Problem: Your task is to quote the records from their first line through the line containing "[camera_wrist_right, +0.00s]", with nothing added or left out.

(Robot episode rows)
--------
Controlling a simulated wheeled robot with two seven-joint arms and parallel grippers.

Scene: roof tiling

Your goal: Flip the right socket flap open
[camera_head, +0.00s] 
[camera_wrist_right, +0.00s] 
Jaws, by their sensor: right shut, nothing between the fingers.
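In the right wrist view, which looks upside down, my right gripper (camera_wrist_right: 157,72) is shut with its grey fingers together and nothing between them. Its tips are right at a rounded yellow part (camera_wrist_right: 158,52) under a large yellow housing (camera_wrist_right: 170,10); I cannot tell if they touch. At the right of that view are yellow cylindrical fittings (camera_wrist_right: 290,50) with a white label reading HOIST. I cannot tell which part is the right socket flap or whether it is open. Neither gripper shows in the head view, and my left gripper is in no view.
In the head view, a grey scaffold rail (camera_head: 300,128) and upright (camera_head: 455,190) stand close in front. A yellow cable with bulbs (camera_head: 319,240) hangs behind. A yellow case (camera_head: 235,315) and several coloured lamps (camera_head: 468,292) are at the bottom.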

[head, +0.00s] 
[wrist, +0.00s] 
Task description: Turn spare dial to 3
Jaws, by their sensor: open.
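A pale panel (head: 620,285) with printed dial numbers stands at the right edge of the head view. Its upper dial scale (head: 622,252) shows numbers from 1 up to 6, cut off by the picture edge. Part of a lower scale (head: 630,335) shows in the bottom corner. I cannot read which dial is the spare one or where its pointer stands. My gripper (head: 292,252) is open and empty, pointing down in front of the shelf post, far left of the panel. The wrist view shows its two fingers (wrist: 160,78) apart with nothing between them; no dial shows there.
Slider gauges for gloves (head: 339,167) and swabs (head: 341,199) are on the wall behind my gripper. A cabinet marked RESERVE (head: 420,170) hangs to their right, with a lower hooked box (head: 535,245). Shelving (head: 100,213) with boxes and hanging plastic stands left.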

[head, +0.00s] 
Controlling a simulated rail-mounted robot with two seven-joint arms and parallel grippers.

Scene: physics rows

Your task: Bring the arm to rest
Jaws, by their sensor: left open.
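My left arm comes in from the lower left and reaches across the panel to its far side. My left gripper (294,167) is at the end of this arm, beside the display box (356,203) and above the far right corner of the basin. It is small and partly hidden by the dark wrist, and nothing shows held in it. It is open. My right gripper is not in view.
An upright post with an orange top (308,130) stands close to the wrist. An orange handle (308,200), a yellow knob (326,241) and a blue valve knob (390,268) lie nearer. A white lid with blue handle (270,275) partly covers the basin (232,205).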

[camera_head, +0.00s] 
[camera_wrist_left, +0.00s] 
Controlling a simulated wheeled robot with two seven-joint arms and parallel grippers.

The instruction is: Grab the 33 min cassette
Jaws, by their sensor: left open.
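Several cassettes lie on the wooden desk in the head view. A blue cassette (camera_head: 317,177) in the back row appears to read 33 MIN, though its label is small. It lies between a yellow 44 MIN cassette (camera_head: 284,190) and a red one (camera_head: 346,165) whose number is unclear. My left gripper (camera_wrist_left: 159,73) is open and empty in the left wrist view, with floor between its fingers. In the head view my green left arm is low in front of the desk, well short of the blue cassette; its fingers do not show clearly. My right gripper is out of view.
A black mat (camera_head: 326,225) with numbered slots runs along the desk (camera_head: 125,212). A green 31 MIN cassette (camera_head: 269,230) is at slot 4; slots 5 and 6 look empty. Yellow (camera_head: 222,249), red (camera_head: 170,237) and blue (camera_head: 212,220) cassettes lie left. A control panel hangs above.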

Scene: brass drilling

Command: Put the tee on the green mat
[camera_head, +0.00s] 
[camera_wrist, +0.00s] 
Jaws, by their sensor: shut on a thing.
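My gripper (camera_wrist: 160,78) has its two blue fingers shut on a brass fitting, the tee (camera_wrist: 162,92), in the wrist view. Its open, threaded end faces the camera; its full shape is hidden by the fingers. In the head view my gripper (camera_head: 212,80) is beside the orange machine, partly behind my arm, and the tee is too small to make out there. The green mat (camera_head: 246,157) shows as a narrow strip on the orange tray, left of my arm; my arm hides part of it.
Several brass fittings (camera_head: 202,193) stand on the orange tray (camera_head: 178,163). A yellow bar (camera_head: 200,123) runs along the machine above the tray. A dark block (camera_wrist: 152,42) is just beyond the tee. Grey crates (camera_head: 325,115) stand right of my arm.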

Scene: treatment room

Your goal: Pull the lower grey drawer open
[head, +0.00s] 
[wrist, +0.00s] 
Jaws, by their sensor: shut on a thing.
--------
Result of the task:
Controlling a simulated wheeled robot with two seven-joint arms and parallel grippers.

Scene: roof tiling

Your goal: Flip the right socket flap open
[camera_head, +0.00s] 
[camera_wrist_right, +0.00s] 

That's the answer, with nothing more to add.